Exercise:
Gather all lines with the word "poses" in them.

# # # # #

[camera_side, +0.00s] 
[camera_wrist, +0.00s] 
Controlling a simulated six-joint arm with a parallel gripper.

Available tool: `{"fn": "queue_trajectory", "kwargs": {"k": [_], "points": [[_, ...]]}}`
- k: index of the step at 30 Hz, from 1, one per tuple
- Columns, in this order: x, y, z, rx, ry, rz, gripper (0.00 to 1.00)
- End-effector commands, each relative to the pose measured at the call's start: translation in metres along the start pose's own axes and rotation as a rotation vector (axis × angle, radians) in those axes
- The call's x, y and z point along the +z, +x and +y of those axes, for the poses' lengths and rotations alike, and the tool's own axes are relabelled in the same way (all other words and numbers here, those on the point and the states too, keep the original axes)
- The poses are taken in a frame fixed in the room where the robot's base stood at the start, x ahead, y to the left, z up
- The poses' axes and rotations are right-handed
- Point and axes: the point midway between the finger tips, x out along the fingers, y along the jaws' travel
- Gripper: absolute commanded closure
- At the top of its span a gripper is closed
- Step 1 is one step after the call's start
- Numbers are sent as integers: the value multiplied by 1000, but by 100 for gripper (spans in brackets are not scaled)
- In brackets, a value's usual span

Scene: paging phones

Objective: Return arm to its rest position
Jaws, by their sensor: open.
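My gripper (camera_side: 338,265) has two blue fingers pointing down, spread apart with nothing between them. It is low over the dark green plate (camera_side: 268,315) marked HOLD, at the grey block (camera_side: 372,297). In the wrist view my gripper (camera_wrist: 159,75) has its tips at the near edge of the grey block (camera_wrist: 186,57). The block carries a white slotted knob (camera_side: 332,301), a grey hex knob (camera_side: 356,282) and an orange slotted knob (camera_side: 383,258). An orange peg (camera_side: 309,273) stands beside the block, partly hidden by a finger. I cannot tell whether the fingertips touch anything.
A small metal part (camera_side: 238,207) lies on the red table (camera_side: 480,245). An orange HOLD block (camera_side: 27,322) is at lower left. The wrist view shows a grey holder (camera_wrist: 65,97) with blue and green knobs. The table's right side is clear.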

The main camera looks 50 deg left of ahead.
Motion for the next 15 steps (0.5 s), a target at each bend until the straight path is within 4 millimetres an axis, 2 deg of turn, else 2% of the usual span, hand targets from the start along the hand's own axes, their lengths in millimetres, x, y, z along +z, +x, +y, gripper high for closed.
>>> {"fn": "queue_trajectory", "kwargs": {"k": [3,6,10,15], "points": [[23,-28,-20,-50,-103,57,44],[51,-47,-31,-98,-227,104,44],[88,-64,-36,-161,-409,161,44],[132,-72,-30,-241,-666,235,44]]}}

# # # # #

Answer to the exercise:
- The call's x, y and z point along the +z, +x and +y of those axes, for the poses' lengths and rotations alike, and the tool's own axes are relabelled in the same way (all other words and numbers here, those on the point and the states too, keep the original axes)
- The poses are taken in a frame fixed in the room where the robot's base stood at the start, x ahead, y to the left, z up
- The poses' axes and rotations are right-handed

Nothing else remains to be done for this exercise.